Paper No. 2
Presentation Time: 1:30 PM

COLORADO’S LYKINS FORMATION: AN OVERLOOKED SUCCESSION OF CRINKLED LIMESTONE, MINIATURE MOLLUSCS, AND PERMIAN-TRIASSIC MASS EXTINCTION


HAGADORN, James W. and WHITELEY, Karen R., Department of Earth Sciences, Denver Museum of Nature & Science, 2001 Colorado Blvd, Denver, CO 80205, jwhagadorn@dmns.org

The Lykins Formation is notable because it contains a conformable Permian-Triassic boundary succession and because its redbeds yield picturesque soils all along Colorado’s Front Range, from the New Mexico to the Wyoming borders. Yet despite over a century of study, the unit is not widely known and its mass extinction signature has never been studied. The Lykins is obscure even to Coloradans, because only two peer-reviewed papers on the unit have ever been published and because the unit lacks economic value—save for limestone and gypsum which have been sporadically quarried for quicklime and alabaster. The Lykins weathers easily, leading to covered exposures in canyons and valleys, and there are few exposures or drillcores where the upper half of the unit has not been removed by Triassic-Jurassic erosion.

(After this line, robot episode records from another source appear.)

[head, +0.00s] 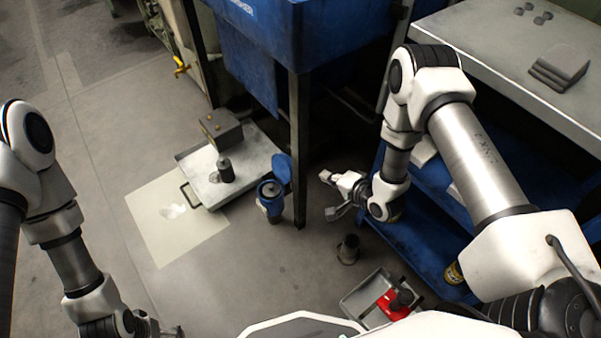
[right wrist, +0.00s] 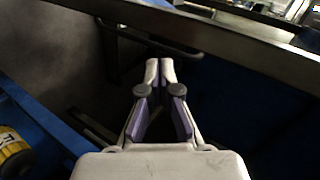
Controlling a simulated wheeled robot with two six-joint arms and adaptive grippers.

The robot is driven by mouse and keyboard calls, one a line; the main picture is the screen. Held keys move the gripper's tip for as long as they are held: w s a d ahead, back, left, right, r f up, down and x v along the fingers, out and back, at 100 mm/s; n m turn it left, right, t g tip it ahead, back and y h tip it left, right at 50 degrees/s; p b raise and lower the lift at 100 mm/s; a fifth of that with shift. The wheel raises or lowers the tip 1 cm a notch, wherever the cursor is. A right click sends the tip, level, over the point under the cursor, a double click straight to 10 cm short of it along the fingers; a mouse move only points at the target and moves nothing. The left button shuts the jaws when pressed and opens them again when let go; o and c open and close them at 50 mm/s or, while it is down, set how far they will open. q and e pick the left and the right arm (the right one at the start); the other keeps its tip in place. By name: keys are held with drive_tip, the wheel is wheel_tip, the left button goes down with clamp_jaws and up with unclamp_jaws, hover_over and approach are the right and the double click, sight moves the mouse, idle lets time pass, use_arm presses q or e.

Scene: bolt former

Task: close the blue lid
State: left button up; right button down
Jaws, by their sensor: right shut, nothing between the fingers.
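A blue container (head: 270,203) stands on the floor near the middle of the head view. Its blue lid (head: 282,169) is raised at the far side, and the round opening shows uncovered. My right gripper (head: 326,178) is to the right of the lid, apart from it. In the right wrist view its fingertips (right wrist: 160,66) are together with nothing between them. The lid cannot be made out in the right wrist view. My left gripper (head: 168,331) is partly visible at the bottom edge, far from the container; its fingers are unclear.
A dark machine leg (head: 299,150) stands just right of the lid. A tray cart (head: 200,180) with a dark cylinder is left of the container. A dark cup (head: 348,250) and grey bin (head: 362,295) are nearer me. A blue shelf unit (head: 425,245) stands at right.

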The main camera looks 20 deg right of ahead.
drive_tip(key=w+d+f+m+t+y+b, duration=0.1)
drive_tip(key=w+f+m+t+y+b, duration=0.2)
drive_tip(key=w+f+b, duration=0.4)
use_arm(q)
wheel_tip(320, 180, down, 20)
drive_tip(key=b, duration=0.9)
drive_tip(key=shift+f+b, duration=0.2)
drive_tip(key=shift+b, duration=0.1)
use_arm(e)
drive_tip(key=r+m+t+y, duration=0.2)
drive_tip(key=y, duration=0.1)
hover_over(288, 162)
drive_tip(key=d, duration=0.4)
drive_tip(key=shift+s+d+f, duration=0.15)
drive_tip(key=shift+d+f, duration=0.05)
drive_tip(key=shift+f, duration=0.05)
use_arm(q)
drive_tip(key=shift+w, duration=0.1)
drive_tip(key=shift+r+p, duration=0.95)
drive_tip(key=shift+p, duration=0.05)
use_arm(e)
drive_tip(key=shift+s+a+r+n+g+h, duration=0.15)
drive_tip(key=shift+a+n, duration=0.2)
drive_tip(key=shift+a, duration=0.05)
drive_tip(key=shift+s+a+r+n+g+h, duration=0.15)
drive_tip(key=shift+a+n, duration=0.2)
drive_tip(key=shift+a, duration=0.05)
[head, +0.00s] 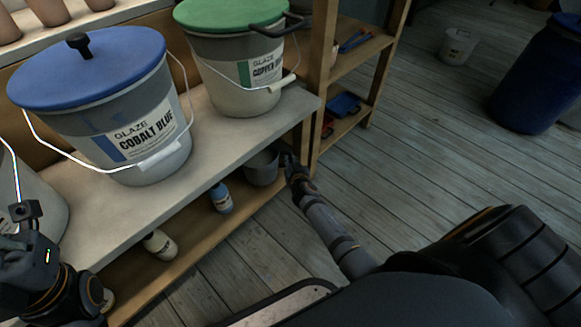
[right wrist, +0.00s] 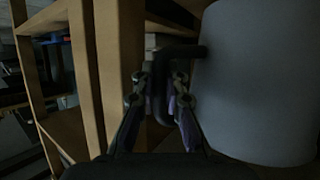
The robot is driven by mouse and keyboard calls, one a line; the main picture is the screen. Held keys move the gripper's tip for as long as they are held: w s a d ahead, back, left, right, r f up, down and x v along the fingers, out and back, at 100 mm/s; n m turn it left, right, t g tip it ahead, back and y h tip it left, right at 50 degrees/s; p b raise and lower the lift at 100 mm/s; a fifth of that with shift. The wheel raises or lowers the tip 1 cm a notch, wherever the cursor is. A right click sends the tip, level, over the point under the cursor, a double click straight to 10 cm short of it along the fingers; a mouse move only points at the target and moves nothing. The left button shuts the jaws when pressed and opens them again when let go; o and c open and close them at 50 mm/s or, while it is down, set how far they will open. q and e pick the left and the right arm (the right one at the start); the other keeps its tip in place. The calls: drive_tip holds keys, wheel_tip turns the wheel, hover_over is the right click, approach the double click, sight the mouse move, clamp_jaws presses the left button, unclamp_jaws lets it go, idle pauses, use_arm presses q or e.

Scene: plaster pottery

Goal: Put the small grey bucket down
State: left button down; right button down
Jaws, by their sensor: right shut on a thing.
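The small grey bucket (head: 262,168) is at the right end of the lower wooden shelf, below the pale upper board. It looks upright; I cannot tell whether its base touches the shelf. My right gripper (head: 290,163) is at its right side. In the right wrist view the grey bucket wall (right wrist: 255,85) fills the right, and the fingers of my right gripper (right wrist: 160,88) are shut on its dark handle (right wrist: 180,50). My left wrist shows at the lower left of the head view; its fingers cannot be made out.
A blue-lidded cobalt blue bucket (head: 130,110) and a green-lidded glaze bucket (head: 240,65) stand on the upper board (head: 215,135). A blue bottle (head: 220,198) and a pale bottle (head: 160,244) stand on the lower shelf (head: 185,248). A wooden post (head: 318,85) rises close right of the bucket.

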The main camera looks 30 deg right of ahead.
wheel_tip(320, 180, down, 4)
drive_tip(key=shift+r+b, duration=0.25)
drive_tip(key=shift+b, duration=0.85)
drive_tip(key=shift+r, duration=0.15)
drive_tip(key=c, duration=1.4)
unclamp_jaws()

Despite these issues, in places the Lykins is well-exposed and stratigraphically complete. Such exposures reveal a ~330 m thick succession dominated by mudstone, bedded gypsum-anhydrite, and “crinkled” limestone-dolostone, with minor cherty, halitic, and bituminous limestone and rare conglomeratic or lensoidal sandstone. Borehole and drillcore data suggest that the Lykins was deposited along a low relief, gently inclined basin located in an arid to semi-arid area to the paleo-east-southeast of the Ancestral Rockies.

Lykins limestones are stromatolitic, peloidal, and pervasively dolomitized. Often they are capped with evaporate solution breccias and exhibit evidence for early lithification and desiccation. Clastic sediments bear raindrop imprints, polygonal cracks, lamination, and oscillation and ladder ripples, suggesting settling in intermittently emergent, quiescent, or oscillatory conditions. Isopach thicknesses and stacking of evaporates and carbonates around paleotopographic highs suggests the Lykins sea had density-stratified hypersaline waters, and that precipitates formed in barred basin or sabkha settings that intertongued with floodplain and supratidal-intertidal mudflats. Fossils in the unit are rare but are internally consistent with this interpretation because they include abundant microbialites, rare microscopic mollusk coquinas, and possible fish, codiacean algae, foraminifera, and logs.